**Stated problem**: Reproduce all lines of the listing below in which the word "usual" occurs.

╭─ Data shown

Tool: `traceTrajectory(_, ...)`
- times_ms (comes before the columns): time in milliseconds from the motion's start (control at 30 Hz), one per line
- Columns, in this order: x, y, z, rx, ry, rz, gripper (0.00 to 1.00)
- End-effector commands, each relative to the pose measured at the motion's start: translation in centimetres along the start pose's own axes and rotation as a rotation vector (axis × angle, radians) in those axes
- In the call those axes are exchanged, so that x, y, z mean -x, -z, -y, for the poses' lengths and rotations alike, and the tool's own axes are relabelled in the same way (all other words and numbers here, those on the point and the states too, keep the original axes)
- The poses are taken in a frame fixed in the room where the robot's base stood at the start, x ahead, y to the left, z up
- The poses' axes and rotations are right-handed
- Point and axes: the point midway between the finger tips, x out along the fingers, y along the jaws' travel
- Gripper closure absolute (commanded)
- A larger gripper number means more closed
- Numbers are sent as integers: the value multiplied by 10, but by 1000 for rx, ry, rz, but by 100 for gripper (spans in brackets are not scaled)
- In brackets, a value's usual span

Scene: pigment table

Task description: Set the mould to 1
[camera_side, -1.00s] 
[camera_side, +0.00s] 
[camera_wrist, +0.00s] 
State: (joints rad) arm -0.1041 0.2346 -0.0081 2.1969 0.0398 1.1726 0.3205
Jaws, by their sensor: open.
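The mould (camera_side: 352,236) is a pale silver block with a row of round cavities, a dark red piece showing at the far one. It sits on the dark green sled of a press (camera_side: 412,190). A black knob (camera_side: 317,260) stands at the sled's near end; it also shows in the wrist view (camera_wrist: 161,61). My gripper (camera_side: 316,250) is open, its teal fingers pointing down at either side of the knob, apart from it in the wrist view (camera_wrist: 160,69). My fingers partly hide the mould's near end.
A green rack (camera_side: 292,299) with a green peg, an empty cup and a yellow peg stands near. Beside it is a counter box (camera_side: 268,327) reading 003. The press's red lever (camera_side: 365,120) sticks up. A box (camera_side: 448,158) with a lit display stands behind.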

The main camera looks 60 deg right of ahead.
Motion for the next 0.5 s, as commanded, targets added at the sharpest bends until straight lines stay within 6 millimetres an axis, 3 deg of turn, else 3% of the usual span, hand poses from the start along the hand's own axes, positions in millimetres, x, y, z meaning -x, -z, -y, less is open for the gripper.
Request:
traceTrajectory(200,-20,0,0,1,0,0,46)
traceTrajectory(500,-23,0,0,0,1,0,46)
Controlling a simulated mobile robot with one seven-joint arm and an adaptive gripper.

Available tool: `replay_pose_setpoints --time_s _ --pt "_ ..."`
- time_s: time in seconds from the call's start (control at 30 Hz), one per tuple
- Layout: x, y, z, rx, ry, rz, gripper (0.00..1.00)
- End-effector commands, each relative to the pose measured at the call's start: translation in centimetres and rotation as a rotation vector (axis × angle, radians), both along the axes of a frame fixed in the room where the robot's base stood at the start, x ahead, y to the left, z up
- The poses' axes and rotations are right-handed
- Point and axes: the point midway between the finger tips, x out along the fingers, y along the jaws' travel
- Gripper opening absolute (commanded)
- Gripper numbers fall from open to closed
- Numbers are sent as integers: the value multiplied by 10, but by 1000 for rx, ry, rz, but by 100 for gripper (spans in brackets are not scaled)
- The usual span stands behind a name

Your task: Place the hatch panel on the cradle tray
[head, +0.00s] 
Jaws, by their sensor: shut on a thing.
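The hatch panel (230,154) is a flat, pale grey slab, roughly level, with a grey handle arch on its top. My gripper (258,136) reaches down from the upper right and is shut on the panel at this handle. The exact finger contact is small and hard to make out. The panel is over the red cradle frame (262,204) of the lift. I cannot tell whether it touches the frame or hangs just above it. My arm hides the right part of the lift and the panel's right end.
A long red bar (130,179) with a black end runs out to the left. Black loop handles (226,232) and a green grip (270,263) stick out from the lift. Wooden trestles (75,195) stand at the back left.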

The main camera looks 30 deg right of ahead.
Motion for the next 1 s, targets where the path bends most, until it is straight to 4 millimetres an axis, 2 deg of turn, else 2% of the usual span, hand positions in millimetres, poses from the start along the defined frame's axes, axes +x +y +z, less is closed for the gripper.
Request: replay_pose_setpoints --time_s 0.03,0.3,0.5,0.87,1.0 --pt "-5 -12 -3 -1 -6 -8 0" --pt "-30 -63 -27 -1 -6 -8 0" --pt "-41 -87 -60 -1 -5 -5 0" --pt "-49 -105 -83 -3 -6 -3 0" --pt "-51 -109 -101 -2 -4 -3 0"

╰─
╭─ Data shown

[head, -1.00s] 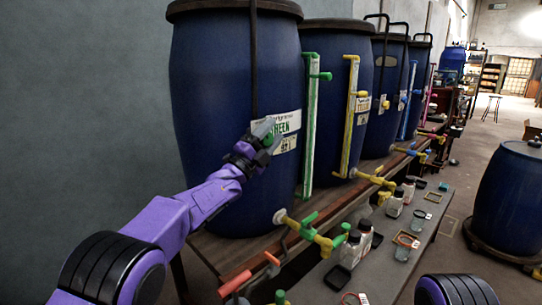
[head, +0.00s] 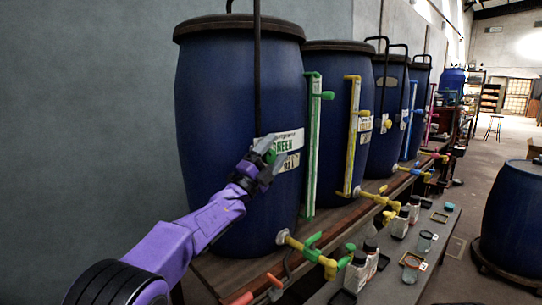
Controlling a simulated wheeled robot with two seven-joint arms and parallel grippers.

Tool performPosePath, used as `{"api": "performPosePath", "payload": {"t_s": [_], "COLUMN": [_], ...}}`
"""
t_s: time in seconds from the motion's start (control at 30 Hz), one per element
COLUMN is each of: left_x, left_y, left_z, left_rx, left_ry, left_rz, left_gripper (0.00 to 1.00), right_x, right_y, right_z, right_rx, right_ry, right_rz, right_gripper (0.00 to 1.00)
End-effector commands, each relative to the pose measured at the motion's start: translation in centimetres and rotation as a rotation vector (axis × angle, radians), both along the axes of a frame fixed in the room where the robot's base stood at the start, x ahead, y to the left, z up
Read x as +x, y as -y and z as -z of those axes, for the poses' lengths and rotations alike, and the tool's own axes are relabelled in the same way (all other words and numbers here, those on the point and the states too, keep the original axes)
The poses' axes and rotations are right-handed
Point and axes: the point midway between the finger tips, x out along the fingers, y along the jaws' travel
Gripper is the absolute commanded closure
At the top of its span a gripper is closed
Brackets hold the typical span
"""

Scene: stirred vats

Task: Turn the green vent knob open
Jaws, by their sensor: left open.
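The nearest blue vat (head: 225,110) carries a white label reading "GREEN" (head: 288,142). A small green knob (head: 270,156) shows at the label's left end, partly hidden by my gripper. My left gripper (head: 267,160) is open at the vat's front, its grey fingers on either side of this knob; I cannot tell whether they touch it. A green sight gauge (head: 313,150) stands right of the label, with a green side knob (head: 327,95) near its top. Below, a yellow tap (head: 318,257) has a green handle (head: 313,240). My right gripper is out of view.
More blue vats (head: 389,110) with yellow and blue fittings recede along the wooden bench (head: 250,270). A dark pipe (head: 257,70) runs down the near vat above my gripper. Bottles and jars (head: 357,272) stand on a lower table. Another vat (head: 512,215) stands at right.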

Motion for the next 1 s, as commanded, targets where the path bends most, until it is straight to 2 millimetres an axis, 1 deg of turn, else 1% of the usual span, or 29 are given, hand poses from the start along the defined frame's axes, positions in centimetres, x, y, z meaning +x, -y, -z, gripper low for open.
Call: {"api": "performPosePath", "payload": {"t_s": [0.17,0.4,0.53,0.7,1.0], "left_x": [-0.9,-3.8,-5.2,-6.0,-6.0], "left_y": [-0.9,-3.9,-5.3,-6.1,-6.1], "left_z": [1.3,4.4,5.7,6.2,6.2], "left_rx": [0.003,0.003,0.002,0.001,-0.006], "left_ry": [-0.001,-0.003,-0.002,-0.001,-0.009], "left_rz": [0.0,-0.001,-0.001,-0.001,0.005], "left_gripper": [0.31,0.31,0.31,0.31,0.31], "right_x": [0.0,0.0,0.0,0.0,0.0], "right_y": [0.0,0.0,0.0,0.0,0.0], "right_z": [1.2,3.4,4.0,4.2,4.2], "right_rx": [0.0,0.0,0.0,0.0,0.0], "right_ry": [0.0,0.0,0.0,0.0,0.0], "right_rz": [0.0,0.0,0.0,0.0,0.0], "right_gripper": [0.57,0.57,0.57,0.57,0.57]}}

╰─

**Response**:
- In brackets, a value's usual span
Motion for the next 0.5 s, as commanded, targets added at the sharpest bends until straight lines stay within 6 millimetres an axis, 3 deg of turn, else 3% of the usual span, hand poses from the start along the hand's own axes, positions in millimetres, x, y, z meaning -x, -z, -y, less is open for the gripper.
- The usual span stands behind a name
Motion for the next 1 s, targets where the path bends most, until it is straight to 4 millimetres an axis, 2 deg of turn, else 2% of the usual span, hand positions in millimetres, poses from the start along the defined frame's axes, axes +x +y +z, less is closed for the gripper.
Motion for the next 1 s, as commanded, targets where the path bends most, until it is straight to 2 millimetres an axis, 1 deg of turn, else 1% of the usual span, or 29 are given, hand poses from the start along the defined frame's axes, positions in centimetres, x, y, z meaning +x, -y, -z, gripper low for open.

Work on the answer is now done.